Your objective: Locate each line with the string "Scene" in the listing below and copy it.

Excerpted data:
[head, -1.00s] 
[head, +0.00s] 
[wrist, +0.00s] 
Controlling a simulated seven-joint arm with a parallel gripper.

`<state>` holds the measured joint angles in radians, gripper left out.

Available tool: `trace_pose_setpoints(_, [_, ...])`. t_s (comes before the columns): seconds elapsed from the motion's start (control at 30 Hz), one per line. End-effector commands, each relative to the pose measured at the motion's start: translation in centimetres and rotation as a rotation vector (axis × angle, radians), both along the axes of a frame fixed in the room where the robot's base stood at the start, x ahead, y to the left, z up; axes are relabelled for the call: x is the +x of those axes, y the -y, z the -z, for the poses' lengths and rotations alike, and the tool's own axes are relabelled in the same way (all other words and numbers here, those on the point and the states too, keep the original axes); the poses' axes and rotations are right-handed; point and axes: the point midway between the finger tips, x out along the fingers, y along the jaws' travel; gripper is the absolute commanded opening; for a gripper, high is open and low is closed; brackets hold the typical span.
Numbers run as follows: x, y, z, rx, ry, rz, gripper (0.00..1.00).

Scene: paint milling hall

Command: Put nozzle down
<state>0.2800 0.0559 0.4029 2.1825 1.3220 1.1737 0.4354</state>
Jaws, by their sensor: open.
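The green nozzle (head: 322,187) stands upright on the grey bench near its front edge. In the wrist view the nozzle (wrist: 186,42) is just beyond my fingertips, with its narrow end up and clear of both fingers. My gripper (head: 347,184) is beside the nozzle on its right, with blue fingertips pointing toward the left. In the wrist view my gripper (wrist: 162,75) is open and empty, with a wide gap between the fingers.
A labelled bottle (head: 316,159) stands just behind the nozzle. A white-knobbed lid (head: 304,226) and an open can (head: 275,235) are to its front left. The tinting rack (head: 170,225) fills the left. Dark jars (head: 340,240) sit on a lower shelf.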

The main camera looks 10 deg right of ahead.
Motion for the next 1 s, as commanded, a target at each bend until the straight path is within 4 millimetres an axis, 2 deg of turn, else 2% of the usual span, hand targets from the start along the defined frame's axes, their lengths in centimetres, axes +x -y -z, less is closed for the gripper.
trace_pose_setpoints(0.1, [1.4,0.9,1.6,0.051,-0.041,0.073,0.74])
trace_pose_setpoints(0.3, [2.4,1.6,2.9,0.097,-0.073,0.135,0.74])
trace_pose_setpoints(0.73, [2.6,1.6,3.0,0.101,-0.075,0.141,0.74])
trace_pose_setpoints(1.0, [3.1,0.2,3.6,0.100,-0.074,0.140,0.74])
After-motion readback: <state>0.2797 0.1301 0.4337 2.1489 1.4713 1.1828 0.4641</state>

---

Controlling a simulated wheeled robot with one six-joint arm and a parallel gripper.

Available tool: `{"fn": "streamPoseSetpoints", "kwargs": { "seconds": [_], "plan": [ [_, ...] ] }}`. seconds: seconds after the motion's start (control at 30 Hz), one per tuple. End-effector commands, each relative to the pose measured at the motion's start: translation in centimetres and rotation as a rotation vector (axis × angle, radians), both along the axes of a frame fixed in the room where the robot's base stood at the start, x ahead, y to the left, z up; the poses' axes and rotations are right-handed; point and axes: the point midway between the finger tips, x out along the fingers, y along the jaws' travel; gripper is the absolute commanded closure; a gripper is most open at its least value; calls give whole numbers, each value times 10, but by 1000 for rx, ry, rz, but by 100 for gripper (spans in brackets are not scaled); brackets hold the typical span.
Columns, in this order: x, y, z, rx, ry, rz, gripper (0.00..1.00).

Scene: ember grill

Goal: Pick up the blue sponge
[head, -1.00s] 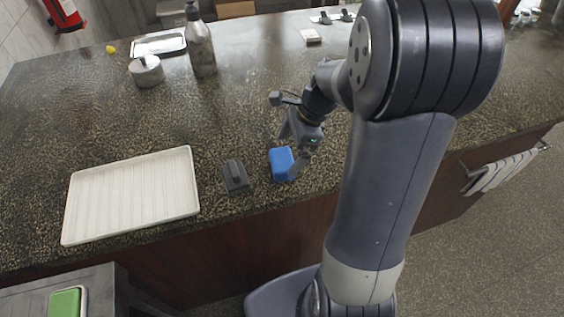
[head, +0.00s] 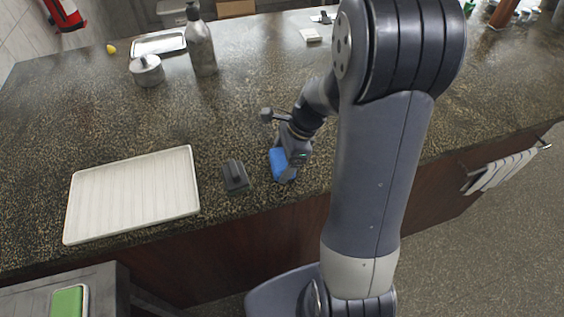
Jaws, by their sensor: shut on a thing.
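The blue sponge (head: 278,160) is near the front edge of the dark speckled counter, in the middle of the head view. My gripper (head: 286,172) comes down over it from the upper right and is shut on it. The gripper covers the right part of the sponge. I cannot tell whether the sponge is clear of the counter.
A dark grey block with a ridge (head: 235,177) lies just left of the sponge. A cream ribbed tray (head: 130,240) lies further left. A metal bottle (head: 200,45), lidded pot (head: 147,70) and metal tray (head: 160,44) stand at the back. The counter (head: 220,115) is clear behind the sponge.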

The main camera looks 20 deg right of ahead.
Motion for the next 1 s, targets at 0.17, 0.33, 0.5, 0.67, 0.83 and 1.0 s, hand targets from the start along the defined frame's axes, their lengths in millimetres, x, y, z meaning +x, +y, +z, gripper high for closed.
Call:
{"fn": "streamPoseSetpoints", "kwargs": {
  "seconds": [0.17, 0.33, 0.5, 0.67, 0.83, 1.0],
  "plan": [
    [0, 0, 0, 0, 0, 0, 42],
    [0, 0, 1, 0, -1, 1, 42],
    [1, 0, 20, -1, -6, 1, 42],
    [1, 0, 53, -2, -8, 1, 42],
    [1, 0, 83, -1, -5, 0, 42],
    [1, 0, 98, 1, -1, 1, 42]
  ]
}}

Final result:
Scene: paint milling hall
Scene: ember grill

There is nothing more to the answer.